Protect Nigeria’s image abroad, Buhari tells new ambassadors
President Muhammadu Buhari yesterday asked ambassadors-designate who were recently cleared by the Senate to protect the image of the country overseas.
The president gave the charge while opening an induction course organised by the Ministry of Foreign Affairs in Abuja for the ambassadors-designate .
Buhari who assured that the external factors that pushed the country’s economy into recession would end in 2017, however, did not give details to back his optimism. He expressed regrets that the country has limited resources to fund foreign missions, explaining that Nigeria’s engagement would not be “as robust as we would like.” “We are working hard to turn around our national economy by effectively reforming our macroeconomic environment through various measures, some of which were outlined in my budget speech to the National Assembly last week.”

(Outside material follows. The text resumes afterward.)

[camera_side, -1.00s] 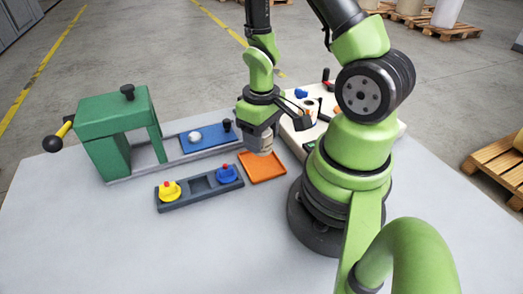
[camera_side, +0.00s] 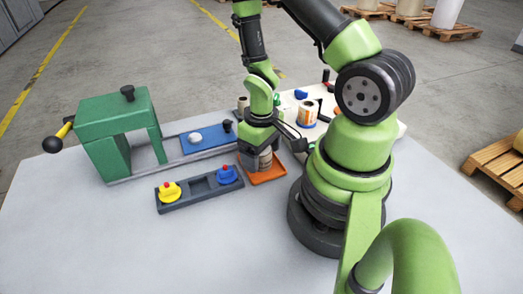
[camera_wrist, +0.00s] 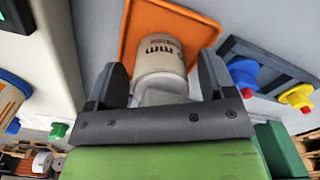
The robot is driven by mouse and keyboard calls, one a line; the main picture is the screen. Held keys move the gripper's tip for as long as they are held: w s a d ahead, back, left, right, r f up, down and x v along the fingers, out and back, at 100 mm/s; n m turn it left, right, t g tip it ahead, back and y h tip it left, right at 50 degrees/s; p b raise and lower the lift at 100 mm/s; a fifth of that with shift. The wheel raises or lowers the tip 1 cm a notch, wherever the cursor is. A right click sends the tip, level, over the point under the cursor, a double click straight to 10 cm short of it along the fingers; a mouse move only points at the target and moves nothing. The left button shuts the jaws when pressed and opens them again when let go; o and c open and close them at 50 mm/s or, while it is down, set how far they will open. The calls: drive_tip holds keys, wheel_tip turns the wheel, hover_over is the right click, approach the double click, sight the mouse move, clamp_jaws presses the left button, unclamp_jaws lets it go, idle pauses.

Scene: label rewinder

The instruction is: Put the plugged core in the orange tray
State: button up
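The core (camera_side: 265,160) is a pale cylinder standing upright at the orange tray (camera_side: 278,176), below my gripper (camera_side: 260,150) in the side view. In the wrist view the core (camera_wrist: 160,55) has dark lettering on its side and lies between my two fingers, against the orange tray (camera_wrist: 127,42). My gripper (camera_wrist: 163,78) appears open, with a narrow gap between each finger and the core. No plug can be made out in the core; part of it is hidden by the gripper.
A dark holder (camera_side: 200,189) left of the tray carries a yellow plug (camera_side: 169,191) and a blue plug (camera_side: 227,174), with an empty middle slot. Behind stand a green press (camera_side: 115,120), a blue plate (camera_side: 210,138) and a pale machine with a label roll (camera_side: 306,113).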

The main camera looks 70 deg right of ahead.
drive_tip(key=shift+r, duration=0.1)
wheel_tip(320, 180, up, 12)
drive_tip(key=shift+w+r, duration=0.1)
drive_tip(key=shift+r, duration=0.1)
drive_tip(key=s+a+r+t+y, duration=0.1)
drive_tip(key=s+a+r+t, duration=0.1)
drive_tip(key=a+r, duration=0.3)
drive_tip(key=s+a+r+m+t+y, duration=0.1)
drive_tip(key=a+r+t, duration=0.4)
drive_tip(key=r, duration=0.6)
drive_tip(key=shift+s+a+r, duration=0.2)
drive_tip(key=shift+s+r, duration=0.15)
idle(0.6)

By making a clear reference to external factors, Buhari absolved his administration of complicity in the circumstances that saw economic growth recording negative numbers for at least three consecutive quarters.
Buhari, who said the prevailing economic circumstances had led to a restructuring of Nigerian missions abroad, reminded the ambassadors-designate that “as we are all making great sacrifices at home, we also expect you to make judicious use of the resources put at the disposal of your missions. As heads of missions, you will be held accountable for the utilisation of all resources under your control. These are lean times, and all of us are expected to do more with less.”

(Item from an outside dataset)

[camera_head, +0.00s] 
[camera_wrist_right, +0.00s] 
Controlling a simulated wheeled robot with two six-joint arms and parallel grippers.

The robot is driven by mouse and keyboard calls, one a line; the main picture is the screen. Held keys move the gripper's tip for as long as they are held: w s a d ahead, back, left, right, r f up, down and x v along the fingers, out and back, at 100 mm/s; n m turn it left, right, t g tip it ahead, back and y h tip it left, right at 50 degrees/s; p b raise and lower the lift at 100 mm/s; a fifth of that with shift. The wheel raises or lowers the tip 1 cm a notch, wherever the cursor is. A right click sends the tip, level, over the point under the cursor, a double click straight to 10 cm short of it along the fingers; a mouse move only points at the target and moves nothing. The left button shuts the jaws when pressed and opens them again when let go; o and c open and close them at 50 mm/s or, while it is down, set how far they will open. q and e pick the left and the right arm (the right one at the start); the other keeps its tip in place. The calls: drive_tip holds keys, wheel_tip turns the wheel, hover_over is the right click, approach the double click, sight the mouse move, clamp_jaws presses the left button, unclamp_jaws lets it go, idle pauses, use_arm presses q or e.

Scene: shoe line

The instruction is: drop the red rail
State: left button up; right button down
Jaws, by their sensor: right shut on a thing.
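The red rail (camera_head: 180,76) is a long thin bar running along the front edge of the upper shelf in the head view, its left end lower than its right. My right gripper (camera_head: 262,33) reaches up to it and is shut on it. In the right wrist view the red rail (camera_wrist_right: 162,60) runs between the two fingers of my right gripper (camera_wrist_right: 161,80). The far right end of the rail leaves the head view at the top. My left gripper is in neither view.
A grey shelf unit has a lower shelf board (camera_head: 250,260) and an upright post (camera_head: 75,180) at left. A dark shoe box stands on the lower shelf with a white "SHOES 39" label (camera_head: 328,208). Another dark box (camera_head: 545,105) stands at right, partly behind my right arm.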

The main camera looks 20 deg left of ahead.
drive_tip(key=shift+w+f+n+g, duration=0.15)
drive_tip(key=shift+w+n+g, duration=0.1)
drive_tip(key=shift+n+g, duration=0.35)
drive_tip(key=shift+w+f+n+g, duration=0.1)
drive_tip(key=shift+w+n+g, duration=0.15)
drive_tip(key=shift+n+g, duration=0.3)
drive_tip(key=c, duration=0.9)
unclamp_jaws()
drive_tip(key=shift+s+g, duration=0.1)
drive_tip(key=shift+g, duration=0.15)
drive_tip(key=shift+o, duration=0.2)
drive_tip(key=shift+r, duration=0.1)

The president specifically charged the ambassadors-designate to change the narrative of Nigeria outside the country by playing up the positive values and outstanding contributions of Nigerians in the global arena.

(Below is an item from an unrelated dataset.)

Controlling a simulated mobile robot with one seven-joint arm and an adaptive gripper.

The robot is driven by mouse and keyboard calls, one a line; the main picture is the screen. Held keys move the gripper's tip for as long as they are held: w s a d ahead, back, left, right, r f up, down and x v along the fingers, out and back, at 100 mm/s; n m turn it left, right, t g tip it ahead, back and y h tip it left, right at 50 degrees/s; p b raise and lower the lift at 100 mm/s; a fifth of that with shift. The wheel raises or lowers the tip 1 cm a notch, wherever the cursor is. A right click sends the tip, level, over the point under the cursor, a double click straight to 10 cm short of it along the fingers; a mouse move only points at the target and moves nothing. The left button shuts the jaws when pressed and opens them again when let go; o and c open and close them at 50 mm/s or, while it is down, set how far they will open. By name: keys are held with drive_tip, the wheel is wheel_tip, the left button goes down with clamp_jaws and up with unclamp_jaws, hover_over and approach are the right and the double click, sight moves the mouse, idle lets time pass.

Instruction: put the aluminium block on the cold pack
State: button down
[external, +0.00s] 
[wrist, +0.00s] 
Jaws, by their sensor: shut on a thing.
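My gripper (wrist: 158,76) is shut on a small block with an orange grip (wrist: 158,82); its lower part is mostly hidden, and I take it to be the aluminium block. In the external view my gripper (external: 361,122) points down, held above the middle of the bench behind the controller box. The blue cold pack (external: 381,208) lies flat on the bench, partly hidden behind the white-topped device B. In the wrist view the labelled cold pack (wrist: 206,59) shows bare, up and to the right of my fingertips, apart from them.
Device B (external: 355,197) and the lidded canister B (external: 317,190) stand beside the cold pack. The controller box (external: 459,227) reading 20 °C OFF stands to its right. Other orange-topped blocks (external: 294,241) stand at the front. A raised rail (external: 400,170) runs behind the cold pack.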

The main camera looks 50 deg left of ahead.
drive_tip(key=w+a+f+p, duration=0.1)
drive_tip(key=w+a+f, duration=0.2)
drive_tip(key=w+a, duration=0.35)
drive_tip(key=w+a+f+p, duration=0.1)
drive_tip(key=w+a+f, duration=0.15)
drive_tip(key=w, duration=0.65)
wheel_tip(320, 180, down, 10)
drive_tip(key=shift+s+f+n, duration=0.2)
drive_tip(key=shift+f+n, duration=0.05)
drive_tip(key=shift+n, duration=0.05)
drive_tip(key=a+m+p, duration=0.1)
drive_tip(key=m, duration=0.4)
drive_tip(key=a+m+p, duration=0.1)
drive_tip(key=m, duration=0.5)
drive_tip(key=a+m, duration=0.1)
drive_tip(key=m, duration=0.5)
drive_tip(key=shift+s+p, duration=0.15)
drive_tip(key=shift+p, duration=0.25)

“For far too long, we have allowed Nigeria to be defined by others, always emphasising our negatives. To the average foreigner, Nigeria evokes 419, terrorism, militancy, communal and religious clashes, insecurity, corruption and all our other faults.
“You have the duty to correct this narrative by taking the initiative to define and portray our country for what it truly is. We are a nation of 180 million vibrant, enterprising, hardworking, hospitable and peaceful people. We are a remarkable nation that has succeeded in harnessing our multiple diversities as strengths such that we are the leading country on the continent.
Therefore, you will need to mobilise, sensitise and motivate all your staff so that together you engage with your host governments, the private sector and other segments of the society to explain that Nigeria is much more than the negative image portrayed to them,” he said.
Buhari also enjoined the diplomats to leverage on the achievements of Nigerians within the country and in the diaspora. “Think of people like Nobel Laureate Wole Soyinka, Chinedu Echeruo who founded Hotspot application which he sold to Apple for over a billion dollars; think of Bayo Ogunlesi, who runs over a billion dollar infrastructure fund and is now Adviser to U.S. President-elect; and Jelani Aliyu, an accomplished car designer at General Motors.
“Indeed, these and other hardworking Nigerian professionals in the diaspora have never forgotten their roots and have been making significant contributions to their communities back home, and even to our economy through their huge remittances.”
He urged them to sustain the work ethic characterised by the love of country, professionalism, excellence, integrity and honour associated with the “Nigerian diplomatic tradition established in 1957 by the pioneers of the Nigerian Foreign Service, sometimes referred to as the ‘Twelve Apostles’ and also “bequeath same to succeeding generations.”
According to Buhari, the ambassadors-designate must stress Nigeria’s commitment to international peace and security through contributions “to nearly every UN peacekeeping initiative since 1960 when we achieved our independence.” “In addition, we are the stabilisers and shock absorbers of West Africa having helped to contain potentially de-stabilising developments in the sub-region.”
He urged the envoys always to be mindful of the national priorities that “revolve around the economy, security, anti-corruption, good governance, agricultural transformation and infrastructural development, including rail, roads and power” and use their roles “as principal representatives to build meaningful partnerships to attract foreign investments, new skills and technologies.”